# Start of Record extracts

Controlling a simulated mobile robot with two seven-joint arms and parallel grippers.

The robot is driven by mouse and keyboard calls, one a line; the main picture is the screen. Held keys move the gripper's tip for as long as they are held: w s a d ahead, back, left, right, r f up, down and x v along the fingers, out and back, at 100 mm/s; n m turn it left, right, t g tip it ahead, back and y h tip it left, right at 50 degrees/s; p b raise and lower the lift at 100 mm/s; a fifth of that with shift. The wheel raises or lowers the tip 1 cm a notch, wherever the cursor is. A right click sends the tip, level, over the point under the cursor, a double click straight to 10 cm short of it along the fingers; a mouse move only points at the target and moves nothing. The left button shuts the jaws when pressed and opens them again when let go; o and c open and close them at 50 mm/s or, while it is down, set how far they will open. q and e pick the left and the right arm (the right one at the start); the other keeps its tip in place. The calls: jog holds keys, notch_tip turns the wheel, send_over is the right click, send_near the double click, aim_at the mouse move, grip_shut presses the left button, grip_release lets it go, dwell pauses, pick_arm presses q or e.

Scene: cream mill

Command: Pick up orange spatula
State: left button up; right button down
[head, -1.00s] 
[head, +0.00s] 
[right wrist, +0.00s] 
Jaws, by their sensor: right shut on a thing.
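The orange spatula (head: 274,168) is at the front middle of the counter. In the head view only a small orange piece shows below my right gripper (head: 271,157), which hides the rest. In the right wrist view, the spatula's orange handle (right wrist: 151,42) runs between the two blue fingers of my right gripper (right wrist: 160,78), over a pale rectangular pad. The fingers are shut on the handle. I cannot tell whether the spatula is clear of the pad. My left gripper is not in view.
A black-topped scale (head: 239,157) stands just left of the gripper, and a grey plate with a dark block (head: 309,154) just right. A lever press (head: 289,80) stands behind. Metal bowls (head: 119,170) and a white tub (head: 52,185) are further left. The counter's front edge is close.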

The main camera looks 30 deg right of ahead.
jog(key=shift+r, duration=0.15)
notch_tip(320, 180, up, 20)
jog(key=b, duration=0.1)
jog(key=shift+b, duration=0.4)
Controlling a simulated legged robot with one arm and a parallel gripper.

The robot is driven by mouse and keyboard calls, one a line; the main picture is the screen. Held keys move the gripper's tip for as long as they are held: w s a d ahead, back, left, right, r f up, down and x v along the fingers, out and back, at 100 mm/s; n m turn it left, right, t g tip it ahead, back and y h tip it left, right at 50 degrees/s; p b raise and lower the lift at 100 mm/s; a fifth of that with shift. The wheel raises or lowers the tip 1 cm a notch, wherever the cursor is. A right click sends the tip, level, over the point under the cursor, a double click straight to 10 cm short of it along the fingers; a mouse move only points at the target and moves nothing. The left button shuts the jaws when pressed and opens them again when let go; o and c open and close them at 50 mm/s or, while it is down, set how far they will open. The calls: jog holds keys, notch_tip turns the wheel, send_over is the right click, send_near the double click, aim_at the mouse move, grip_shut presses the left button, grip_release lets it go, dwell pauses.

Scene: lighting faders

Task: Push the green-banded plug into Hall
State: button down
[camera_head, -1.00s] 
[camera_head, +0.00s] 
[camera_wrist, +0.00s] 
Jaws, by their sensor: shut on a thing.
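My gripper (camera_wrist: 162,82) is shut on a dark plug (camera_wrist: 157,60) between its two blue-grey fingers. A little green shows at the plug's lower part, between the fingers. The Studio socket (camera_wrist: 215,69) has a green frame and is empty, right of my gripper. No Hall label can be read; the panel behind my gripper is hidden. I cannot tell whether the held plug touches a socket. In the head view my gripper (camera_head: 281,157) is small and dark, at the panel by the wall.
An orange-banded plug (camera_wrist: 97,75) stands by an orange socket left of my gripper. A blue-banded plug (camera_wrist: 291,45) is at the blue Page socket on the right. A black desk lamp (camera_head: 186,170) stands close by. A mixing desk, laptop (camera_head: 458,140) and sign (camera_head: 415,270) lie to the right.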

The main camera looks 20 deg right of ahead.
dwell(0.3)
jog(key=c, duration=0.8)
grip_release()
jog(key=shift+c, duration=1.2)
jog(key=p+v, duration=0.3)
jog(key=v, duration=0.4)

# End of Record extracts

▶ Prompt:
Begin with the line containing "go, dwell pauses.", end with the line containing "State: button down", and repeat every line in that stretch exactly.

▶ Solution for this exercise:
The robot is driven by mouse and keyboard calls, one a line; the main picture is the screen. Held keys move the gripper's tip for as long as they are held: w s a d ahead, back, left, right, r f up, down and x v along the fingers, out and back, at 100 mm/s; n m turn it left, right, t g tip it ahead, back and y h tip it left, right at 50 degrees/s; p b raise and lower the lift at 100 mm/s; a fifth of that with shift. The wheel raises or lowers the tip 1 cm a notch, wherever the cursor is. A right click sends the tip, level, over the point under the cursor, a double click straight to 10 cm short of it along the fingers; a mouse move only points at the target and moves nothing. The left button shuts the jaws when pressed and opens them again when let go; o and c open and close them at 50 mm/s or, while it is down, set how far they will open. The calls: jog holds keys, notch_tip turns the wheel, send_over is the right click, send_near the double click, aim_at the mouse move, grip_shut presses the left button, grip_release lets it go, dwell pauses.

Scene: lighting faders

Task: Push the green-banded plug into Hall
State: button down

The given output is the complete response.